*Short problem*. Please repeat, exactly and with nothing added, the lines running from the line that contains "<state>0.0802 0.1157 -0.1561" to the line that contains "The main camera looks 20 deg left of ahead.", both lines included.

*Collected data*.
● ● ● ● ● ● ●

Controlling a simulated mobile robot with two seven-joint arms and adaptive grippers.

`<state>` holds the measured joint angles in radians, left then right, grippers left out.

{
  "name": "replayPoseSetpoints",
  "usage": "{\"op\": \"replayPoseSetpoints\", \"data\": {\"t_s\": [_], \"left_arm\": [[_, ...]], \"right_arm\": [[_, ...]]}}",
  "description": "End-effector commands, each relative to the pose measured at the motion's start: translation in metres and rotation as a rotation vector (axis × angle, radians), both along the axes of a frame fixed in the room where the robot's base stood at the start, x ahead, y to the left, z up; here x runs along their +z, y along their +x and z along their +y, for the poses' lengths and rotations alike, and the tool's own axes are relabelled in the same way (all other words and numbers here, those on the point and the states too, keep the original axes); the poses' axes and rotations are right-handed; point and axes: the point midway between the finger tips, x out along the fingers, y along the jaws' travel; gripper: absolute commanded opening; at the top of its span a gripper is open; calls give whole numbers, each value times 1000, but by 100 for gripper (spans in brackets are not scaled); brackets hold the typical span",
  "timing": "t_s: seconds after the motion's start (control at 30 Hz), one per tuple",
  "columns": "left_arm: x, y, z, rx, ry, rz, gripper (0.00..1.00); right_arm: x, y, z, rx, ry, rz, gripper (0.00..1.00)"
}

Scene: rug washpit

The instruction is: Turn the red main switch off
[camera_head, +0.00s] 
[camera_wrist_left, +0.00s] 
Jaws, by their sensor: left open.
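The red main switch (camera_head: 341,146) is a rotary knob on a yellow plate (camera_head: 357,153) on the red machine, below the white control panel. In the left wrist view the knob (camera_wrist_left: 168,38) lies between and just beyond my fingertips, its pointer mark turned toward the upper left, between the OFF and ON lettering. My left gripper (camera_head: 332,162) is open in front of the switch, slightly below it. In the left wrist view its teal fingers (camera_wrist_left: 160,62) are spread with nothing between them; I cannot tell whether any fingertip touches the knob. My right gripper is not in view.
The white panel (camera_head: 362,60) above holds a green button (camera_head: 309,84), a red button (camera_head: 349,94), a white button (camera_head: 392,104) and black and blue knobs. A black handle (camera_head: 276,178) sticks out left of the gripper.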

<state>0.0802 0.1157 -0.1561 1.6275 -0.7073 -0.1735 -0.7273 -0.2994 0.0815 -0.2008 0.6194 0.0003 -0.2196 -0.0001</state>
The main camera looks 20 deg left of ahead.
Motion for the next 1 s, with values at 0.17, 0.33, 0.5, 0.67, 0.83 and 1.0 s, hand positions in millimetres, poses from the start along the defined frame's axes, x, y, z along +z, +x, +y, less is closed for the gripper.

● ● ● ● ● ● ●

*Exercise result*.
<state>0.0802 0.1157 -0.1561 1.6275 -0.7073 -0.1735 -0.7273 -0.2994 0.0815 -0.2008 0.6194 0.0003 -0.2196 -0.0001</state>
The main camera looks 20 deg left of ahead.

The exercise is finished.